----- RAW RECORDS -----
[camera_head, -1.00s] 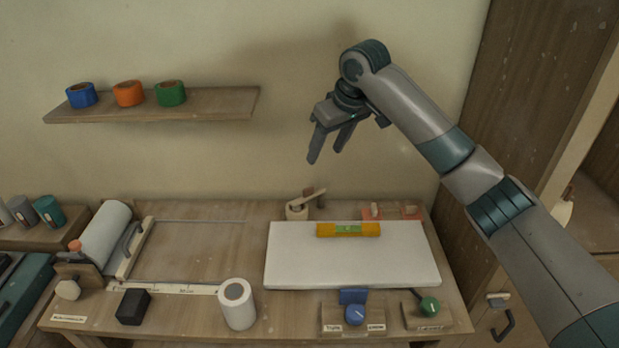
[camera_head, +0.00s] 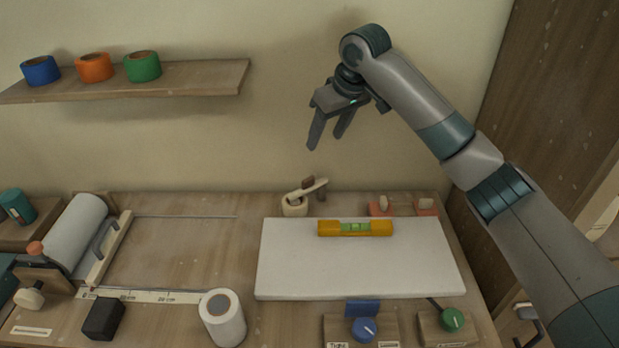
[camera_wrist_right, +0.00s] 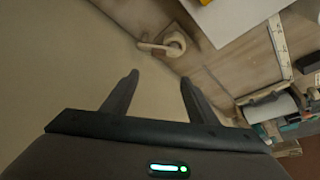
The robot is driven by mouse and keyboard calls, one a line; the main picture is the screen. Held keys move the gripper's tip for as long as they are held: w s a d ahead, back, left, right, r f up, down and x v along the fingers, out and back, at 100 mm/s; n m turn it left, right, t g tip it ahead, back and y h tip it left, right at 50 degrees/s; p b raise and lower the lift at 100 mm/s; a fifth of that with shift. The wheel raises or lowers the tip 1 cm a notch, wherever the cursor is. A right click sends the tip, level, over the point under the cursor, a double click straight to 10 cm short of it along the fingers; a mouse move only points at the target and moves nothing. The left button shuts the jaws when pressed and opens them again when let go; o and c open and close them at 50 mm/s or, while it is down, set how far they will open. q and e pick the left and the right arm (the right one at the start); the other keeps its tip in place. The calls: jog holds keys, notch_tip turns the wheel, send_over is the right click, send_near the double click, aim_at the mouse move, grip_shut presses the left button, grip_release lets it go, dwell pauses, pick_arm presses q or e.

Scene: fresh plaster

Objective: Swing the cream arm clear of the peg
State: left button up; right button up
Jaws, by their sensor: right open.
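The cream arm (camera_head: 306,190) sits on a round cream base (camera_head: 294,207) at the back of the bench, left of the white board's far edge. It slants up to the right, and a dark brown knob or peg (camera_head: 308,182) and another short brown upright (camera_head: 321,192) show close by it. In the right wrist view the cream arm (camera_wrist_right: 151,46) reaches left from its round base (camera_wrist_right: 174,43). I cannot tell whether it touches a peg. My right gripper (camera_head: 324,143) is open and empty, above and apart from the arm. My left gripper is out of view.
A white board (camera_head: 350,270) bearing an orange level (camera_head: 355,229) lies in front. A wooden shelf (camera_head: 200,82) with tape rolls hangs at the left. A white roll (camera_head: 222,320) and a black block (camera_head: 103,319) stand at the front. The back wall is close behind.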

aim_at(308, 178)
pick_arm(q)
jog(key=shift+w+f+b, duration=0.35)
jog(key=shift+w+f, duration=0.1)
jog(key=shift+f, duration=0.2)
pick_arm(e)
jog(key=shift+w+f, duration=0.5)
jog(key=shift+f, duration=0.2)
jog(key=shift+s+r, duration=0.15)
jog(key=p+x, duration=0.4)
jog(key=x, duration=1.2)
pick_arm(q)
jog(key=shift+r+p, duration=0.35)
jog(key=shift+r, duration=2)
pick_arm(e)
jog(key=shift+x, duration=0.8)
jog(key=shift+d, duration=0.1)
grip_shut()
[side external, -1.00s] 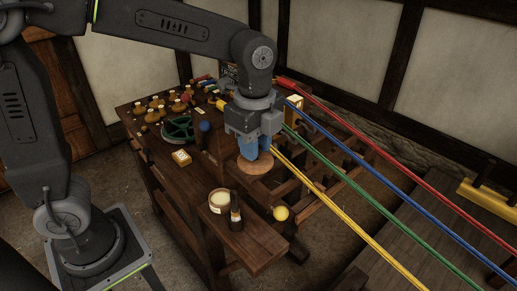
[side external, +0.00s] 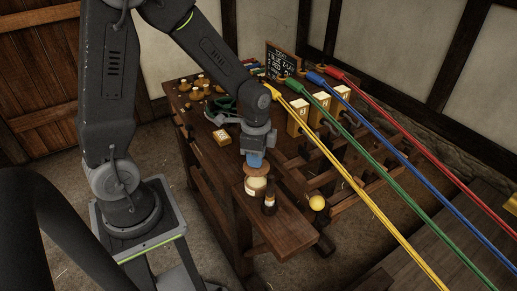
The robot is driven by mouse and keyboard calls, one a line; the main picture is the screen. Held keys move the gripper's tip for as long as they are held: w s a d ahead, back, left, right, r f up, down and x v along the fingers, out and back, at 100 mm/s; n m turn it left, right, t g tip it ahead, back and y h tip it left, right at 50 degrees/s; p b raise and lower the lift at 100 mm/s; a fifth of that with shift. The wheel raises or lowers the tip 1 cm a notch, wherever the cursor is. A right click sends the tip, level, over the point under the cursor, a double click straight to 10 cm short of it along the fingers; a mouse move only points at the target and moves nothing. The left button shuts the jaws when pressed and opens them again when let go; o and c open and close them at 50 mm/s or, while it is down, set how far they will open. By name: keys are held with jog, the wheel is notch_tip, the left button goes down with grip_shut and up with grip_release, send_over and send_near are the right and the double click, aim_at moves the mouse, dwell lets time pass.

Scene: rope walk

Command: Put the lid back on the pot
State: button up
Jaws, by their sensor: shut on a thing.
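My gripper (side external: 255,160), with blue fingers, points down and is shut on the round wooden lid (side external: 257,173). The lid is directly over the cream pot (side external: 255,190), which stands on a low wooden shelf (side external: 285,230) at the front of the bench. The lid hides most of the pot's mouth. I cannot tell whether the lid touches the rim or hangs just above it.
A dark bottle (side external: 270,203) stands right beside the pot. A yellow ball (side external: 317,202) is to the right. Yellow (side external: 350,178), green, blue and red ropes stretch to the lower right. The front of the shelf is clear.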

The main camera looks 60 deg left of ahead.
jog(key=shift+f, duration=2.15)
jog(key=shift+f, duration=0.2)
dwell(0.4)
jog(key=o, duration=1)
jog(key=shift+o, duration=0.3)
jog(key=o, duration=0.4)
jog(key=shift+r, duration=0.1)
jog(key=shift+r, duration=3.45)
-----
_PROBLEM TO SOLVE:_ Transcribe every line from the records above without alteration, and leave out the images.

_TASK SOLUTION:_
[camera_head, -1.00s] 
[camera_head, +0.00s] 
[camera_wrist_right, +0.00s] 
The robot is driven by mouse and keyboard calls, one a line; the main picture is the screen. Held keys move the gripper's tip for as long as they are held: w s a d ahead, back, left, right, r f up, down and x v along the fingers, out and back, at 100 mm/s; n m turn it left, right, t g tip it ahead, back and y h tip it left, right at 50 degrees/s; p b raise and lower the lift at 100 mm/s; a fifth of that with shift. The wheel raises or lowers the tip 1 cm a notch, wherever the cursor is. A right click sends the tip, level, over the point under the cursor, a double click straight to 10 cm short of it along the fingers; a mouse move only points at the target and moves nothing. The left button shuts the jaws when pressed and opens them again when let go; o and c open and close them at 50 mm/s or, while it is down, set how far they will open. q and e pick the left and the right arm (the right one at the start); the other keeps its tip in place. The calls: jog holds keys, notch_tip turns the wheel, send_over is the right click, send_near the double click, aim_at the mouse move, grip_shut presses the left button, grip_release lets it go, dwell pauses, pick_arm presses q or e.

Scene: fresh plaster

Objective: Swing the cream arm clear of the peg
State: left button up; right button up
Jaws, by their sensor: right open.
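The cream arm (camera_head: 306,190) sits on a round cream base (camera_head: 294,207) at the back of the bench, left of the white board's far edge. It slants up to the right, and a dark brown knob or peg (camera_head: 308,182) and another short brown upright (camera_head: 321,192) show close by it. In the right wrist view the cream arm (camera_wrist_right: 151,46) reaches left from its round base (camera_wrist_right: 174,43). I cannot tell whether it touches a peg. My right gripper (camera_head: 324,143) is open and empty, above and apart from the arm. My left gripper is out of view.
A white board (camera_head: 350,270) bearing an orange level (camera_head: 355,229) lies in front. A wooden shelf (camera_head: 200,82) with tape rolls hangs at the left. A white roll (camera_head: 222,320) and a black block (camera_head: 103,319) stand at the front. The back wall is close behind.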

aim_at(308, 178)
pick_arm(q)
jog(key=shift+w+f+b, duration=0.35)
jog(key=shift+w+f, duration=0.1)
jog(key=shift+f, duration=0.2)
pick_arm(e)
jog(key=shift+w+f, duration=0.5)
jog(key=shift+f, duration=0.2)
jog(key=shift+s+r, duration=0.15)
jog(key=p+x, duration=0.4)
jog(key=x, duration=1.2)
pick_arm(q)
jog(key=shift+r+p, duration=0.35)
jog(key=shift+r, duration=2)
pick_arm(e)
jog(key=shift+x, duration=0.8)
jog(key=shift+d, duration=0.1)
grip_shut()
[side external, -1.00s] 
[side external, +0.00s] 
The robot is driven by mouse and keyboard calls, one a line; the main picture is the screen. Held keys move the gripper's tip for as long as they are held: w s a d ahead, back, left, right, r f up, down and x v along the fingers, out and back, at 100 mm/s; n m turn it left, right, t g tip it ahead, back and y h tip it left, right at 50 degrees/s; p b raise and lower the lift at 100 mm/s; a fifth of that with shift. The wheel raises or lowers the tip 1 cm a notch, wherever the cursor is. A right click sends the tip, level, over the point under the cursor, a double click straight to 10 cm short of it along the fingers; a mouse move only points at the target and moves nothing. The left button shuts the jaws when pressed and opens them again when let go; o and c open and close them at 50 mm/s or, while it is down, set how far they will open. By name: keys are held with jog, the wheel is notch_tip, the left button goes down with grip_shut and up with grip_release, send_over and send_near are the right and the double click, aim_at moves the mouse, dwell lets time pass.

Scene: rope walk

Command: Put the lid back on the pot
State: button up
Jaws, by their sensor: shut on a thing.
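My gripper (side external: 255,160), with blue fingers, points down and is shut on the round wooden lid (side external: 257,173). The lid is directly over the cream pot (side external: 255,190), which stands on a low wooden shelf (side external: 285,230) at the front of the bench. The lid hides most of the pot's mouth. I cannot tell whether the lid touches the rim or hangs just above it.
A dark bottle (side external: 270,203) stands right beside the pot. A yellow ball (side external: 317,202) is to the right. Yellow (side external: 350,178), green, blue and red ropes stretch to the lower right. The front of the shelf is clear.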

The main camera looks 60 deg left of ahead.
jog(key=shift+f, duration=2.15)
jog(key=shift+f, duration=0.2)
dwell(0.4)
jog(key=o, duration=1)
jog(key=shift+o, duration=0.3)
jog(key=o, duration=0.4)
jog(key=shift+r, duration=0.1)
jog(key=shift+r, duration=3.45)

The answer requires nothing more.